EMILY WAGSTER PETTUS

EMILY WAGSTER PETTUS

On a sidewalk outside the Mississippi Governor’s Mansion on a hot summer’s evening, an interracial group of about 80 people prayed for state leaders to remove the Confederate battle emblem from the state flag.

The Rev. Rosie Jackson of Covington County, with the South Mississippi Conference of the African Methodist Episcopal Zion Church, called the flag a divisive symbol that represents the worst parts of the state’s history — slavery, segregation and the violent backlash to the civil rights movement.

Republican Gov. Phil Bryant was nowhere in sight, but Jackson quoted from his inaugural speech: “‘I call on every Mississippian, no matter what our race or region or party, to rise above our petty differences and build together the Mississippi our citizens deserve.'”

As some in the crowd fanned themselves, Jackson added: “I want the governor to remember his quote. I want the governor to put his team together … and lead us.”

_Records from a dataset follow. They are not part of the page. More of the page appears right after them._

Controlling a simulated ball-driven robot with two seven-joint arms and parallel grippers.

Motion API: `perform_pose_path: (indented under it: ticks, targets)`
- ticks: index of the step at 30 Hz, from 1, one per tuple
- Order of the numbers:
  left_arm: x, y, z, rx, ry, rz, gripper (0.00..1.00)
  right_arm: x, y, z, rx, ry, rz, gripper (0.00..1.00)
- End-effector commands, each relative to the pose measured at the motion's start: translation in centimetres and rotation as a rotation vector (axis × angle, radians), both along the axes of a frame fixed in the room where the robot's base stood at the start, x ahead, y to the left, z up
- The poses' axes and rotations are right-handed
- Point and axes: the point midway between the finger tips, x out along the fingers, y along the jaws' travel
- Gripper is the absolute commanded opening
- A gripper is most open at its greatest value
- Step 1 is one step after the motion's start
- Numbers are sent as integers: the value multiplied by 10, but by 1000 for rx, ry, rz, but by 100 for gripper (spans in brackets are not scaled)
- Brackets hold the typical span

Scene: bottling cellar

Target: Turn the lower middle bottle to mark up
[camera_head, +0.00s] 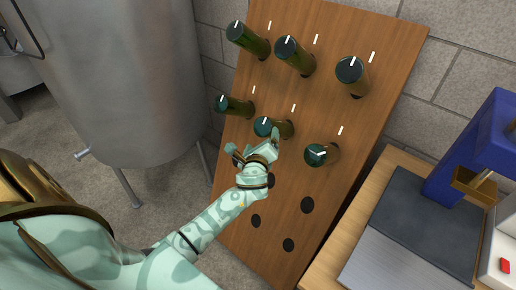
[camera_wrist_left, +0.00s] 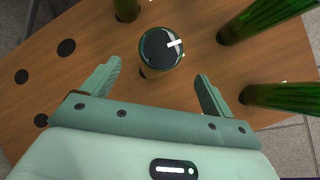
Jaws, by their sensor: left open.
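The lower middle bottle (camera_head: 262,127) sticks out of the wooden board, dark green, with a white mark on its round base. In the head view this mark points roughly up the board. In the left wrist view its base (camera_wrist_left: 156,55) shows just beyond the gap between my fingers, its mark pointing right, away from the empty holes. My left gripper (camera_head: 253,143) is open at the bottle's near side; its fingers (camera_wrist_left: 157,72) are apart and hold nothing. I cannot tell whether either touches the bottle. My right gripper is not in view.
The board (camera_head: 325,37) holds other bottles close by; the lower right bottle (camera_head: 319,155) has its mark pointing right. White ticks and empty holes (camera_head: 307,205) show on the board. A steel tank (camera_head: 120,70) stands left, a bench with a blue press (camera_head: 470,150) right.

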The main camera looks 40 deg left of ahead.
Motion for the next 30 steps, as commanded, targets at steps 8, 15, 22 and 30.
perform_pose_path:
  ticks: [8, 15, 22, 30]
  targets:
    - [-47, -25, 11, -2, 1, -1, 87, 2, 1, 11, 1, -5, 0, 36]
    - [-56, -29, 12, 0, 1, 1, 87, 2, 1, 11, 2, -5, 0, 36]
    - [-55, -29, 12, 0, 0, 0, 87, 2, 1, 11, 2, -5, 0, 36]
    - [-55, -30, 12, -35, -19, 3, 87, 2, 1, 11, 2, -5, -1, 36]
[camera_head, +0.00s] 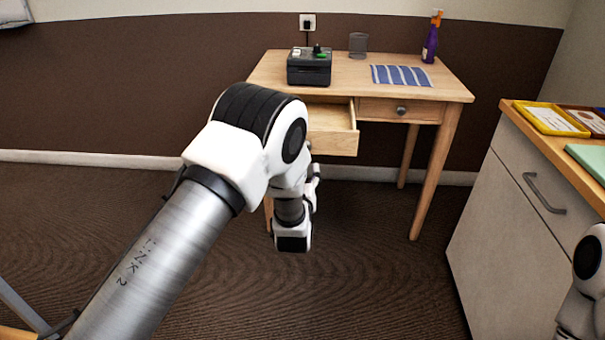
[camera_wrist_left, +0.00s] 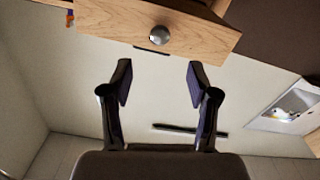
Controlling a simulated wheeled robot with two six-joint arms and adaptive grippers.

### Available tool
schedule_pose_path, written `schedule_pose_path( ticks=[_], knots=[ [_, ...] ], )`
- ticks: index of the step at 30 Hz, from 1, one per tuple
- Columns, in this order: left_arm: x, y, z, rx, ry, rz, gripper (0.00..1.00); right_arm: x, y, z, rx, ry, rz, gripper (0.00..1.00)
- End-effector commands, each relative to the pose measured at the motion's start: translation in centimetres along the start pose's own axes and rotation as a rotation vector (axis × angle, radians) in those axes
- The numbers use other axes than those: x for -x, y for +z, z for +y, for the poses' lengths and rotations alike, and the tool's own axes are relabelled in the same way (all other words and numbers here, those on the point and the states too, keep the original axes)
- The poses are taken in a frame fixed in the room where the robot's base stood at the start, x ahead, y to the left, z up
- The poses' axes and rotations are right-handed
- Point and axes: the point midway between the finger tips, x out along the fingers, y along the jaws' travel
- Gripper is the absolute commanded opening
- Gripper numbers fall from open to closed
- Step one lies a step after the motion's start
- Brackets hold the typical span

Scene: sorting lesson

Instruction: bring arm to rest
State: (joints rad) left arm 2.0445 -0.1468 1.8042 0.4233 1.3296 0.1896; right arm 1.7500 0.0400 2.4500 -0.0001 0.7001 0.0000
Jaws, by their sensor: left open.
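My left arm (camera_head: 165,245) reaches in from the left in the head view and bends down in front of the wooden desk. Its gripper is hidden behind the arm there. In the left wrist view my left gripper (camera_wrist_left: 158,85) is open, with its two dark fingers apart and nothing between them. A wooden drawer front (camera_wrist_left: 195,35) with a round metal knob (camera_wrist_left: 159,36) shows beyond the fingertips, apart from them. Part of my right arm (camera_head: 585,285) shows at the right edge of the head view; its gripper is out of view.
The desk (camera_head: 450,88) has an open left drawer (camera_head: 331,143) close to my left arm. On top are a black box (camera_head: 309,70), a mesh cup (camera_head: 358,45), a striped cloth (camera_head: 401,76) and a purple bottle (camera_head: 431,42). A cabinet (camera_head: 505,235) with trays stands at right.

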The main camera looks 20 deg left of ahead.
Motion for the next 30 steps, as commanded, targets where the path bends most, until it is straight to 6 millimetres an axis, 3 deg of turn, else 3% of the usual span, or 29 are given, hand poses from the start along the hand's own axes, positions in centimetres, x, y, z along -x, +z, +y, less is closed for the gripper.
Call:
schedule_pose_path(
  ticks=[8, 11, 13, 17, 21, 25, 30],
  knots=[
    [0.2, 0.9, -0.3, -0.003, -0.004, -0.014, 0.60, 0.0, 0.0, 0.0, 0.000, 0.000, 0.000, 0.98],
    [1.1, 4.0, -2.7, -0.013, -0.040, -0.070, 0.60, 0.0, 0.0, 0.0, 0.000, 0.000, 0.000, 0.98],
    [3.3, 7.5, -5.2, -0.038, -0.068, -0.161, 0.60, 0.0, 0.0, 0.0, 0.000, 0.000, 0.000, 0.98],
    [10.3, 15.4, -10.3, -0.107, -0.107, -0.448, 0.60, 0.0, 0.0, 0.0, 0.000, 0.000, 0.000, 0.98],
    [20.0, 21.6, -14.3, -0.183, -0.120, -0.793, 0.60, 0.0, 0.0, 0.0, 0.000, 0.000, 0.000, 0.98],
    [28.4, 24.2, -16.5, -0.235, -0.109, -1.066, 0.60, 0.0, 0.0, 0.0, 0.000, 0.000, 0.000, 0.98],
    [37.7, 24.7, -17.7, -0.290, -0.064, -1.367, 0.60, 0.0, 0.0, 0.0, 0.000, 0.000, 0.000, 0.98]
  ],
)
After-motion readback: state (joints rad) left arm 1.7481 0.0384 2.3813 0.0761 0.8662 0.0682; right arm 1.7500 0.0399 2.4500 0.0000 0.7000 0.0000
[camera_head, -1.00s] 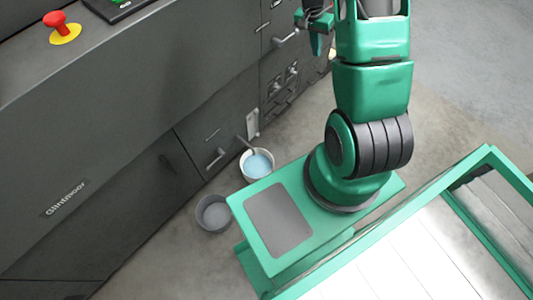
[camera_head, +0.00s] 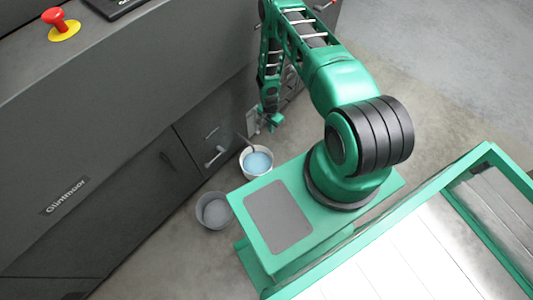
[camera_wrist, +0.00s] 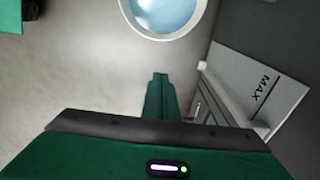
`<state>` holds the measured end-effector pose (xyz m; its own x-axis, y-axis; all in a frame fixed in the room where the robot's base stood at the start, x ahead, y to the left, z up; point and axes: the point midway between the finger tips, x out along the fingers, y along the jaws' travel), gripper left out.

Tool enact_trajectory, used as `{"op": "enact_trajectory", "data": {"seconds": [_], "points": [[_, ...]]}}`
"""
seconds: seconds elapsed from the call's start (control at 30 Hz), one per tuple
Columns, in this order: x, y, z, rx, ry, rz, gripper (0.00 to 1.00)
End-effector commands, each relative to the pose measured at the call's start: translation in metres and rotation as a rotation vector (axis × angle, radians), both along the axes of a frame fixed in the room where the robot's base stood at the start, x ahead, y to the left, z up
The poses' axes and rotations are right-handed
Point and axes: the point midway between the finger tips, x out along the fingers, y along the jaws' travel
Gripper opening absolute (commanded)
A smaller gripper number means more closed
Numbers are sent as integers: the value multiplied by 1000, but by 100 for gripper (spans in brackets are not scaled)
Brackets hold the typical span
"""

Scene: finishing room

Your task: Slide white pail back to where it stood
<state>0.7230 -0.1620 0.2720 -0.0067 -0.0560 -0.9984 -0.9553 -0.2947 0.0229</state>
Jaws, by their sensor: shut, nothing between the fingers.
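The white pail (camera_head: 242,167) stands on the floor close to the dark machine front, with light blue liquid inside. A dark stick-like handle (camera_head: 246,142) shows at its back rim. In the wrist view the pail (camera_wrist: 166,38) is at the top centre, cut off by the frame edge. My gripper (camera_head: 271,124) is low behind the pail, slightly to its right, and apart from it in the picture. In the wrist view my gripper's fingertips (camera_wrist: 159,75) are together with nothing between them, and bare floor shows between them and the pail.
A grey pail (camera_head: 213,211) stands on the floor left of and nearer than the white pail. The machine front (camera_head: 150,180) with handles borders the floor. A pale plate marked MAX (camera_wrist: 258,88) is right of my fingers. Open floor lies at the right.

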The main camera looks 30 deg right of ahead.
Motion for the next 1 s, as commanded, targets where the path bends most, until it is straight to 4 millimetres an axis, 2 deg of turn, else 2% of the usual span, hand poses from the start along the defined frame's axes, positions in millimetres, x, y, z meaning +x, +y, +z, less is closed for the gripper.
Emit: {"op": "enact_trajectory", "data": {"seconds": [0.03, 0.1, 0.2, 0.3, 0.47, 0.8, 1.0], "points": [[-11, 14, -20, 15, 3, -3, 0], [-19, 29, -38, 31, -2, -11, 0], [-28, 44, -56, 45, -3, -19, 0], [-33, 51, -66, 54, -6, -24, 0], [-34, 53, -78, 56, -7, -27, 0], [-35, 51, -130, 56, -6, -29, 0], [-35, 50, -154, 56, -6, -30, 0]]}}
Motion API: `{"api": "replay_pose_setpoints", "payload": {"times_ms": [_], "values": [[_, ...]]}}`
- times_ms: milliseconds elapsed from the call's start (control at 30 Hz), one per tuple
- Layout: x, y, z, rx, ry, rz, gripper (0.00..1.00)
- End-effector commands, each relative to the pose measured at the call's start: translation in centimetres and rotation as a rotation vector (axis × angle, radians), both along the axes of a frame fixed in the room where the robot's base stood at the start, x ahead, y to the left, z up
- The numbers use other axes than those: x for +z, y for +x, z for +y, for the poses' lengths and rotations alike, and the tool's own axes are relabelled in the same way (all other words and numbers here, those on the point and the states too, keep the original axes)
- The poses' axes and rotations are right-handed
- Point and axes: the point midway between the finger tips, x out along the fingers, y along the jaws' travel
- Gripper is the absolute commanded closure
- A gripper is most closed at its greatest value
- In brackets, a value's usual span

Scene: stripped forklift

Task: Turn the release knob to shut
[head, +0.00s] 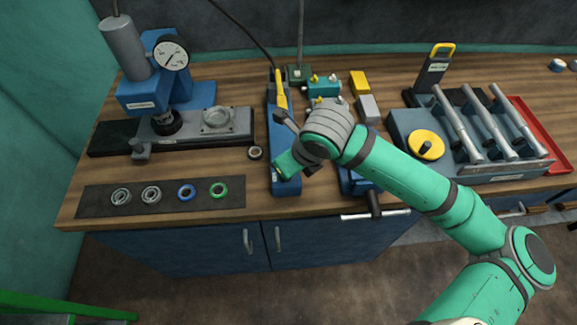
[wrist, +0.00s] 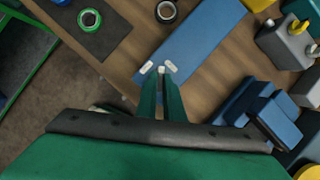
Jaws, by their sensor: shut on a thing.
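The long blue hand pump (head: 284,186) with a yellow lever (head: 281,88) lies lengthwise on the wooden bench. Its blue body also shows in the wrist view (wrist: 205,45). My gripper (head: 277,171) reaches down over the pump's near part. The knob is hidden by my gripper in the head view. Its turn angle cannot be told.
A press with a dial gauge (head: 171,54) stands at the left. A dark mat (head: 100,203) with several rings lies in front of it. A dark ring (head: 255,153) lies close left of the pump. A blue vise (head: 352,181) and a rack (head: 463,167) of metal cylinders stand right.

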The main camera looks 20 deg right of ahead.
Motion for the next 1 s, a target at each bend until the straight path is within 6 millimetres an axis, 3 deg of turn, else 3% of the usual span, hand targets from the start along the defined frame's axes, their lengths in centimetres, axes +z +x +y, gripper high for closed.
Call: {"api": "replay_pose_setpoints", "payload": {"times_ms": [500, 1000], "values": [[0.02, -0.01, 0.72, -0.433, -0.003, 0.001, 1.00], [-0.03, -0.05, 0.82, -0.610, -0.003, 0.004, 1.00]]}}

This interfaith gathering was one of several prayer vigils that have been held outside the Governor’s Mansion in Jackson since the June 17 massacre of nine black worshippers at a church in Charleston, South Carolina. The white man charged in what police said was a racially motivated attack had posed with a Confederate battle flag in photos posted online before the shootings, and that has sharpened the debate over the public display of Old South symbols.

South Carolina legislators responded, weeks after the massacre, by removing a Confederate battle flag from the state Capitol grounds in Columbia.

In Mississippi, change won’t come quickly — and it might not come at all.

Five days after the Charleston attack, Mississippi House Speaker Philip Gunn called for removal of the Confederate emblem that has been on the state flag since 1894. Republican Gunn, a leader in his local Baptist church, cited his faith and said: “I believe our state’s flag has become a point of offense that needs to be removed.”

In response, people who support the banner have been distributing yard signs with the slogan: “Keep the Flag. Change the Speaker.” The effort is led former Yazoo City Mayor Jeppie Barbour, a brother of Republican former Gov. Haley Barbour.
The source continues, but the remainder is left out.